Another case reported by the same agency on Thursday ended with the editor-in-chief of Molodoi Dalnevostochnik newspaper, in Russia's far eastern Khabarovsk region, being fined 50,000 rubles.

Alexander Suturin was punished for a September article about a geography teacher and gay rights activist who said he was pressured into quitting his job and assaulted by neo-Nazis because of his sexuality, according to a RIA Novosti report.

Suturin denied during his trial that this story was propaganda and vowed to appeal.

These two incidents come about 10 days after Russian Prime Minister Dmitry Medvedev told CNN's Christiane Amanpour that he had not "heard that this law" -- meaning the "gay propaganda" prohibition -- "was applied in practice."

"There are many talks, but no application of the law, practical application," Medvedev said, adding that much of the criticism has come from outside Russia. "So, I believe that this has nothing in common with the real situation in our country."

Days earlier, on January 17, Russian President Vladimir Putin defended a law that he said was about protecting children, not about banning homosexuality.

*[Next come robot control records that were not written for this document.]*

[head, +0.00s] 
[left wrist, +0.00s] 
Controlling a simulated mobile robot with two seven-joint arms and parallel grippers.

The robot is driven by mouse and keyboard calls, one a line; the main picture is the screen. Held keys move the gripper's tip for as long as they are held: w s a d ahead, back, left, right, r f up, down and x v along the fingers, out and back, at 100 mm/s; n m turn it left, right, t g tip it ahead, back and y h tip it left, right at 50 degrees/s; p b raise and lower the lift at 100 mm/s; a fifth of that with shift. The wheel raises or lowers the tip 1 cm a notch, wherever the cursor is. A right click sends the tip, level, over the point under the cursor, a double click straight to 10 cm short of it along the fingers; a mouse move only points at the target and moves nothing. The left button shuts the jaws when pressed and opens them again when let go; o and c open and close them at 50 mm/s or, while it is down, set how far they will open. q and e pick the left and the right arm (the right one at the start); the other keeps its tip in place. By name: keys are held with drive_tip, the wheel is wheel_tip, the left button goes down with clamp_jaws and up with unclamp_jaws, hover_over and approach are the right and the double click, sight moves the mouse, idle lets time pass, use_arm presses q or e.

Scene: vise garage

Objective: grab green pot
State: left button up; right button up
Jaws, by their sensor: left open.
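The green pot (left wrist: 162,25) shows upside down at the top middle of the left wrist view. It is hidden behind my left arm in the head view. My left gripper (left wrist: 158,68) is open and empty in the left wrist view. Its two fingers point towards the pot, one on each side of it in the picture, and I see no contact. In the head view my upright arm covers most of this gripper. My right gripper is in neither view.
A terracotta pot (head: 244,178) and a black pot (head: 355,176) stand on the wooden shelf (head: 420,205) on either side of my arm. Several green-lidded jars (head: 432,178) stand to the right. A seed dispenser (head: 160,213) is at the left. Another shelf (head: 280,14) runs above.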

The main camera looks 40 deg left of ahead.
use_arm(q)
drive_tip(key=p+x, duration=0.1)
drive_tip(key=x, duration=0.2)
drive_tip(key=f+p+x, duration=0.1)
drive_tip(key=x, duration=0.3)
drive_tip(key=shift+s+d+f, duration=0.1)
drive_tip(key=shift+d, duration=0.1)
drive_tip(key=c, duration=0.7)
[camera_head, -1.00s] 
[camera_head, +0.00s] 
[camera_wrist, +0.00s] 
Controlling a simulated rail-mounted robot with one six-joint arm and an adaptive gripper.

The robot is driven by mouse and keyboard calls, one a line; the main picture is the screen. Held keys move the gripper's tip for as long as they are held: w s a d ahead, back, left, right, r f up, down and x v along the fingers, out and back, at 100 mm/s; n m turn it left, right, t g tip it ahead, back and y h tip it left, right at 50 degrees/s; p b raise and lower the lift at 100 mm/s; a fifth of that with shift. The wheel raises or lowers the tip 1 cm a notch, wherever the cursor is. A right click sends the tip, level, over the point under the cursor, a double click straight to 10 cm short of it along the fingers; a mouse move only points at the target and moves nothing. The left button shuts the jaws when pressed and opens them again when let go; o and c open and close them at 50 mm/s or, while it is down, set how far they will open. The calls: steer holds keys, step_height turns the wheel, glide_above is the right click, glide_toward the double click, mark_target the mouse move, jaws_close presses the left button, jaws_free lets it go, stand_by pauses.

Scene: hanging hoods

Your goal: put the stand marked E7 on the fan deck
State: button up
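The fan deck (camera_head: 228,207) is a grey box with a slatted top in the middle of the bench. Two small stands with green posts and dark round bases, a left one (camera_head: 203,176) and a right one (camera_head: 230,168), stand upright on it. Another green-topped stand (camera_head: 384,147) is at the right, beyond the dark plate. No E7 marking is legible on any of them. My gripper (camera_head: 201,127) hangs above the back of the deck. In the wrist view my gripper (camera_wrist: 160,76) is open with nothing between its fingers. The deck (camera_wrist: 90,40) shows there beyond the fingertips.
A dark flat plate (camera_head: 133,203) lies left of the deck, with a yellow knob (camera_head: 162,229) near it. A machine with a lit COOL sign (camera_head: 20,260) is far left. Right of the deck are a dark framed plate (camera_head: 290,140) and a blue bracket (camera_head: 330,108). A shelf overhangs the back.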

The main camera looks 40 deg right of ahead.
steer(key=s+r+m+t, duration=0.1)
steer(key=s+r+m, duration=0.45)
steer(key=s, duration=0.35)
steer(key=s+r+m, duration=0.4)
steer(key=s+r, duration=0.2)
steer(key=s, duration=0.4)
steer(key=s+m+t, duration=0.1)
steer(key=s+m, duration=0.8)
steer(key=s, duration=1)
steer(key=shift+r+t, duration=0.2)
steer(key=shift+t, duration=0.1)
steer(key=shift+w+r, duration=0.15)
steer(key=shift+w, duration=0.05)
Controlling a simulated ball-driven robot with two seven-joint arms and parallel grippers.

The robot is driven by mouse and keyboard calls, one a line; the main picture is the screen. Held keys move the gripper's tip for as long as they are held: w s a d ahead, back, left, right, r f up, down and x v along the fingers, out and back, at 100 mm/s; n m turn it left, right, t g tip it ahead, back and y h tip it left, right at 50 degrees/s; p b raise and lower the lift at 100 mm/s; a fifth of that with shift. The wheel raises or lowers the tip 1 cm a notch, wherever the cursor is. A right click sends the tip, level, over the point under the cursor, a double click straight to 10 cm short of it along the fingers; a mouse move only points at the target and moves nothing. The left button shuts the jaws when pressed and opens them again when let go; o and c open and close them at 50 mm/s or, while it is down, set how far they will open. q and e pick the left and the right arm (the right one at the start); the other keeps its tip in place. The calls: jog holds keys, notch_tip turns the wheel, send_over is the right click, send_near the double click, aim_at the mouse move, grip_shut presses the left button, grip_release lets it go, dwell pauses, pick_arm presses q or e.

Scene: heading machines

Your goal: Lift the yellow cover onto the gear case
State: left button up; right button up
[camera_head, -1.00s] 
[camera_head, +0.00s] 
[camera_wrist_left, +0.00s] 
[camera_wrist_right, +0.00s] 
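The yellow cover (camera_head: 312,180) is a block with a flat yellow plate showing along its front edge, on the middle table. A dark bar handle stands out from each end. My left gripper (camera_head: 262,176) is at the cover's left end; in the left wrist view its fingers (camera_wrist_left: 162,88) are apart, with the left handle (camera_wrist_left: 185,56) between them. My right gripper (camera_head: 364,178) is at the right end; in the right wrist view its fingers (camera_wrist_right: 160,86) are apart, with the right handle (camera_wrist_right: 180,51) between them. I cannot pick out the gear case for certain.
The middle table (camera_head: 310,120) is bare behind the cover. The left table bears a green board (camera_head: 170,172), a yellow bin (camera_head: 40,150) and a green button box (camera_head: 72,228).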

Putin: Gays 'can feel safe' at Sochi Winter Olympics

"We have just recently passed a law prohibiting propaganda, and not of homosexuality, but of homosexuality and child abuse, child sexual abuse. But this has nothing to do with persecuting individuals for their sexual orientation," he told reporters.

"So, there is no danger for people of such nontraditional sexual orientation who are planning to come to the games as guests or participants."

The scrutiny over the law comes at a time when Russia is under the spotlight as host of the upcoming Winter Olympics. They start February 7 in the Black Sea city of Sochi.